▸ **What is expected**: Print exactly the lines below between the line containing "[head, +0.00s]" and the line containing "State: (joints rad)", counting both of those lines. Leave pictures out.

▸ **Information provided**:
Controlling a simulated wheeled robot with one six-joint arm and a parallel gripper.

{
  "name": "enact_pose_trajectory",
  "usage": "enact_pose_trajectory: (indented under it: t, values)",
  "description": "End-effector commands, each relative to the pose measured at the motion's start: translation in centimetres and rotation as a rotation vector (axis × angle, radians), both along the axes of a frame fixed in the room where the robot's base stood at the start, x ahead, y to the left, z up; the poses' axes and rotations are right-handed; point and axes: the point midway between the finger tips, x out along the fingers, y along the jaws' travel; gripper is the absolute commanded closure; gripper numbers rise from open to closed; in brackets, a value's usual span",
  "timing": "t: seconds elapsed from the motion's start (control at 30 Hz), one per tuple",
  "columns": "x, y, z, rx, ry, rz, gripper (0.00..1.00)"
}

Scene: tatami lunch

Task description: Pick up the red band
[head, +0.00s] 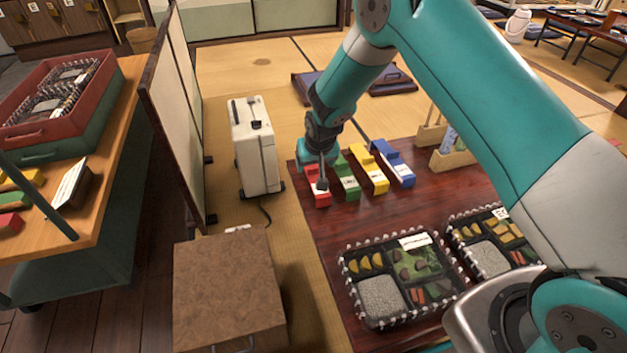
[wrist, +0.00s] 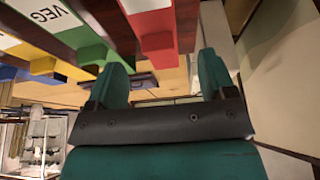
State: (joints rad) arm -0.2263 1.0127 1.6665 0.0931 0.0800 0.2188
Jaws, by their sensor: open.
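The red band (head: 323,201) lies at the near-left edge of the dark red table, leftmost in a row of coloured bands. My gripper (head: 321,181) is over it in the head view and hides part of it. In the wrist view the red band (wrist: 155,27), with a white patch, shows just beyond the gap between the two teal fingers of my gripper (wrist: 164,75). The fingers are apart and nothing is held between them. I cannot tell whether they touch the band.
A green band (head: 346,180), a yellow band (head: 371,172) and a blue band (head: 395,163) lie right of the red one. Bento boxes (head: 352,300) stand nearer on the table (head: 325,235). A white case (head: 252,150) stands on the floor to the left.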

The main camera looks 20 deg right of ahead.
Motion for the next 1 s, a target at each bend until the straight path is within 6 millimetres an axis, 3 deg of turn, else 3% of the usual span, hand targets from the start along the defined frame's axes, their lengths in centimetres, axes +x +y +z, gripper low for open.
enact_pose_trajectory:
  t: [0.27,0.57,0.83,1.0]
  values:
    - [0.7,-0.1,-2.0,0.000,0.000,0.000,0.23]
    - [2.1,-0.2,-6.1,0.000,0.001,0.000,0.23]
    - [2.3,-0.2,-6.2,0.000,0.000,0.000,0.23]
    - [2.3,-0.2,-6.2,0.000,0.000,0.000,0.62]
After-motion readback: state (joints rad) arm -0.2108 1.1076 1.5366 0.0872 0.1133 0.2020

▸ **Full output**:
[head, +0.00s] 
[wrist, +0.00s] 
State: (joints rad) arm -0.2263 1.0127 1.6665 0.0931 0.0800 0.2188

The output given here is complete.